Pada abad -abad belakangan ini, orang Jawa Muslim/Kristen menyebut tuhan "Gusti Allah".
Selain “Nrimo ing pangdum” terdapat ungkapan “Gusti Allah Mboten Sare” (Tuhan tidak pernah tidur) yang dijadikan pedoman oleh orang Jawa agar juga tidak membalas kejahatan dengan kejahatan, bahwa segala sesuatu dicatat dan diperhitungkan oleh Tuhan.
Bahwa Tuhan tidak pernah tidur karena setiap saat berkontribusi pada perputaran alam semesta. Dalam konsep ruang dan waktu yang lebih dalam, Tuhan tidak mungkin tidur karena semua momen yang kita alami untuk Tuhan bersifat sementara, langsung, dimulai dan diakhiri. Bagi Tuhan, masa lalu-sekarang-masa depan adalah paralel.
Sebelum kematian, budaya Jawa memandang Tuhan sebagai asal dan titik balik dari segala peristiwa. Jadi kematian bukan hanya pemisahan ruh, tetapi proses kembali ke asalnya, yang disebut "mulih mulo mulanira". Hidup hanya sementara, “Urip neng donyo iki mung mampir ngombe” bahwa hidup di dunia ini “berakhir” sebentar saja lalu melanjutkan perjalanan yang sesungguhnya setelah kematian.
Orang Jawa mengatakan bahwa kematian sebenarnya adalah awal dari kehidupan yang abadi dan sejati serta akhir dari perjalanan dunia fana.
Pada akhirnya pikiran dunia barat memang benar, bahwa Tuhan harus menjadi urusan pribadi, bukan urusan publik. Jadi apa kepentingan kita untuk umum, berbuatlah baik, baik untuk diri sendiri dan baik untuk masyarakat umum.
Karena ajaran setiap keyakinan/agama diharapkan membawa pesan perdamaian dan kebaikan.

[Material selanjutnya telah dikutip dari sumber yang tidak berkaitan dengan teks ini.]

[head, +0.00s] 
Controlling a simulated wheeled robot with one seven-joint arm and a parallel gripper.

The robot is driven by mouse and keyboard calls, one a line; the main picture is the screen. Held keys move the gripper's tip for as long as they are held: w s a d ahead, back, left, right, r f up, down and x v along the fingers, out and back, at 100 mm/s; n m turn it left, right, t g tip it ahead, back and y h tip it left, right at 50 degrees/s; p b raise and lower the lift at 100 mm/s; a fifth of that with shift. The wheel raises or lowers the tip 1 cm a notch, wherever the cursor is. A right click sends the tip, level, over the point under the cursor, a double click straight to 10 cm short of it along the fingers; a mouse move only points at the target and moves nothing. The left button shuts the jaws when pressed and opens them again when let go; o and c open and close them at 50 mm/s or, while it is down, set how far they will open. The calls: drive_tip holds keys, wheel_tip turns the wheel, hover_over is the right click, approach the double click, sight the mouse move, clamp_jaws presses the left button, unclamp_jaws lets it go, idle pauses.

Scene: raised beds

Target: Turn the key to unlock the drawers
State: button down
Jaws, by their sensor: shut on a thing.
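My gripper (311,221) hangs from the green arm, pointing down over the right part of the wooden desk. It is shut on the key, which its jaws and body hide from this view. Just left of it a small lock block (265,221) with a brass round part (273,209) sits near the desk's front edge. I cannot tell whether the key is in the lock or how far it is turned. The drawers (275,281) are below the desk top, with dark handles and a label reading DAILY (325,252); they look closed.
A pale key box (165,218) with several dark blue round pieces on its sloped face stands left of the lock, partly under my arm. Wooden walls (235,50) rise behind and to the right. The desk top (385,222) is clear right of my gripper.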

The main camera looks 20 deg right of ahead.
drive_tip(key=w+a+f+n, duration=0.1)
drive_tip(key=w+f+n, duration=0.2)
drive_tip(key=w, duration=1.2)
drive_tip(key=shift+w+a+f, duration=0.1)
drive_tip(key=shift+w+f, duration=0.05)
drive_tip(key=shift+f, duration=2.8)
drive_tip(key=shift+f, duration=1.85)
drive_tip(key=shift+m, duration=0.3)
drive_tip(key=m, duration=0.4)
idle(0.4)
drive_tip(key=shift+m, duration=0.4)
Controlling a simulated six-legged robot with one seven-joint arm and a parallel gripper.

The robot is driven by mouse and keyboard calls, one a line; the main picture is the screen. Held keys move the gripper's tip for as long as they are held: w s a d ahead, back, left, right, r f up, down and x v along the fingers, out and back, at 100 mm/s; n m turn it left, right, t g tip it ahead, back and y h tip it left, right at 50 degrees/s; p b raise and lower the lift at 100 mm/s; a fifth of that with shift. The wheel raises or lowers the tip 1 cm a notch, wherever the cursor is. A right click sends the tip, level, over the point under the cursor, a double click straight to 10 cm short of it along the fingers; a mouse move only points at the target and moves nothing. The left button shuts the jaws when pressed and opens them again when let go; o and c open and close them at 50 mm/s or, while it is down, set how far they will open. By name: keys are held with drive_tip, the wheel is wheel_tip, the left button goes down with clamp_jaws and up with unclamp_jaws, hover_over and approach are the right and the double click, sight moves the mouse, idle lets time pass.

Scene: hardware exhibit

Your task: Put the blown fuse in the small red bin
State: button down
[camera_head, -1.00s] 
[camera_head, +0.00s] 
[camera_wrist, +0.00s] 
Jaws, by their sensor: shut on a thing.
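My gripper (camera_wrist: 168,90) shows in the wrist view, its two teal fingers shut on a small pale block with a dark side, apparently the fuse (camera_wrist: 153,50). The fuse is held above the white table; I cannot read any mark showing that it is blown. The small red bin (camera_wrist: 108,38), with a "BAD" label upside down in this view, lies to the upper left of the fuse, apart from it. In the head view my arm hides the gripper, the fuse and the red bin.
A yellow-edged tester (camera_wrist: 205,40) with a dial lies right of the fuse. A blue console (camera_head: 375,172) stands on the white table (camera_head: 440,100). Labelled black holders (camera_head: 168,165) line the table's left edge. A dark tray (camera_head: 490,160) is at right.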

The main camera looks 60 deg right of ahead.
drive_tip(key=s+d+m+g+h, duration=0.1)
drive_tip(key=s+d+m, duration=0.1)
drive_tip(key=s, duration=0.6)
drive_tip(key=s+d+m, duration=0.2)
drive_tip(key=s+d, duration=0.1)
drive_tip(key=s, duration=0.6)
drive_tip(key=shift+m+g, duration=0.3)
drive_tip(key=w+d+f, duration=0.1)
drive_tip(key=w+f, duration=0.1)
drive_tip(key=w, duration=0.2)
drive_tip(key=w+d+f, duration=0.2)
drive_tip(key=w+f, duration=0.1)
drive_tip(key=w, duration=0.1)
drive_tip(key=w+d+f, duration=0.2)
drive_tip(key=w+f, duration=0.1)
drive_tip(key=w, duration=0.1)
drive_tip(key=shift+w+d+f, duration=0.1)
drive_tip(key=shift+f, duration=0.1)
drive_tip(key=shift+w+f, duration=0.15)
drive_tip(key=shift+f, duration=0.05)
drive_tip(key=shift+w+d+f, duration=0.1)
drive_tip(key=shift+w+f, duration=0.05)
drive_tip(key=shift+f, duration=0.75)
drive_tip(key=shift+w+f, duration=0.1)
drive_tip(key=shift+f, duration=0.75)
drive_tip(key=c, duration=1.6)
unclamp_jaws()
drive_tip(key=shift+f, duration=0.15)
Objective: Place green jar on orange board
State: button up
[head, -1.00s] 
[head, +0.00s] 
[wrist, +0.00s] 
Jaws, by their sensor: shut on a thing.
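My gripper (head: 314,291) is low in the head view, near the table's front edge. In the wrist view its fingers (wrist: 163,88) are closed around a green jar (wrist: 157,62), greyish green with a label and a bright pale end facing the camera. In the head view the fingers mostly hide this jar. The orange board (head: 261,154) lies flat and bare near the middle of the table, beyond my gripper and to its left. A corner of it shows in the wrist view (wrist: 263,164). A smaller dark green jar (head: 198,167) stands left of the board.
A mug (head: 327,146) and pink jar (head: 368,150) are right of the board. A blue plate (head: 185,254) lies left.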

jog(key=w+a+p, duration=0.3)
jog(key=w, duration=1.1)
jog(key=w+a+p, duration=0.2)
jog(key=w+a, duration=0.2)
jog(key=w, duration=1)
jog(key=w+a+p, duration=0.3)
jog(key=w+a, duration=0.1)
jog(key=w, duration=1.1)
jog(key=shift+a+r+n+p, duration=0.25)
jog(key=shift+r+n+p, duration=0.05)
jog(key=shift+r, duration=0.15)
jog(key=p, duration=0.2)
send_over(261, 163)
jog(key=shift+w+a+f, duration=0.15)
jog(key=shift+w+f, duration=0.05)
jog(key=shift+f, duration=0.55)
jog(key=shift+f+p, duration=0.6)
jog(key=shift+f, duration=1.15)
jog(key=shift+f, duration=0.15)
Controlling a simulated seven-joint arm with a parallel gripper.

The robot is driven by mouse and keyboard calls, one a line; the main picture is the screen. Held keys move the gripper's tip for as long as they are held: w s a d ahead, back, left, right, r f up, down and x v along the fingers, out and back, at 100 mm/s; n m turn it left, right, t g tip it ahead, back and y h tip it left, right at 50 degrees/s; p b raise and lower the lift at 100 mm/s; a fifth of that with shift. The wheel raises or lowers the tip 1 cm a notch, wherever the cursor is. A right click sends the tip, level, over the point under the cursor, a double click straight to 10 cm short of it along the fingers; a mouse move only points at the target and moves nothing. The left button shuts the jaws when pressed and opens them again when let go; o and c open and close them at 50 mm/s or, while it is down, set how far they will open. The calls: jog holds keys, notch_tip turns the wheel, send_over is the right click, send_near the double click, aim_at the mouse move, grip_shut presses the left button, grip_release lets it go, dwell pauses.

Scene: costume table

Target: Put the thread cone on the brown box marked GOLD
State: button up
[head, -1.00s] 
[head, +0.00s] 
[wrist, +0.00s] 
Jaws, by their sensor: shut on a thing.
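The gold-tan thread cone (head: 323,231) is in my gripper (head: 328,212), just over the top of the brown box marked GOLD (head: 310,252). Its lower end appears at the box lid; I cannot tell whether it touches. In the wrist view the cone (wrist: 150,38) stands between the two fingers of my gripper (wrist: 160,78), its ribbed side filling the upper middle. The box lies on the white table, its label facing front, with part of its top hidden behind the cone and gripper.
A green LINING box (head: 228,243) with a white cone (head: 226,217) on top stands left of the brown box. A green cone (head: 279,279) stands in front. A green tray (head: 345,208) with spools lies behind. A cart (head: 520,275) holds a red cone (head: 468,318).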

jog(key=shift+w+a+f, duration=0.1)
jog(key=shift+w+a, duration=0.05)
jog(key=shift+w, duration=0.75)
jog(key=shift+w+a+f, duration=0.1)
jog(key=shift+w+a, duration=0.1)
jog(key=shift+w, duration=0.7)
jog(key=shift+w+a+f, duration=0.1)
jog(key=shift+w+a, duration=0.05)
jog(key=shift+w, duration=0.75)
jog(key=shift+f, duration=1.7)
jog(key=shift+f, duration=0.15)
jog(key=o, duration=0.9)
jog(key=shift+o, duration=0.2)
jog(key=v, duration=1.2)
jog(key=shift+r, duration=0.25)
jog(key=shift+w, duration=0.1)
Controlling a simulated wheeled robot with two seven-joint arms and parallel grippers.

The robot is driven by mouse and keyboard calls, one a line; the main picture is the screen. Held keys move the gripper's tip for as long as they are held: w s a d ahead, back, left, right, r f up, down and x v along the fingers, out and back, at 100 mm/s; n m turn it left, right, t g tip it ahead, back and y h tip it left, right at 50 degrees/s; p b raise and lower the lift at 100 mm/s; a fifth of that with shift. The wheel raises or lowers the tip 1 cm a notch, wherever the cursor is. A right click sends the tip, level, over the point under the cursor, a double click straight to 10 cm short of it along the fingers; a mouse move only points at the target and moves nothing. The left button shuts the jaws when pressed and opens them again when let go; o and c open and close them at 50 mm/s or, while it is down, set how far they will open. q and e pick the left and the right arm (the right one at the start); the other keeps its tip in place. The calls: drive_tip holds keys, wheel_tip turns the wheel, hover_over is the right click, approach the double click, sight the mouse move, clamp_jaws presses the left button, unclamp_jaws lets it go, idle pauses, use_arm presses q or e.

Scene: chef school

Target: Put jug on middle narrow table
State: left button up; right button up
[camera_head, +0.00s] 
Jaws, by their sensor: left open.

Jebakan belajar mendalami iman / agama penganut monoteisme yang terlalu intensif adalah terletak pada, keyakinan sebagai yang paling benar, menganggap orang berkeyakinan lain itu salah dan cenderung merendahkannya. Ini jelas bertentangan dengan asal muasal tujuan munculnya agama di muka bumi ini, yaitu sebagai nilai – nilai atau pedoman yang menata kehidupan manusia menjadi lebih teratur, lebih baik dan lebih damai.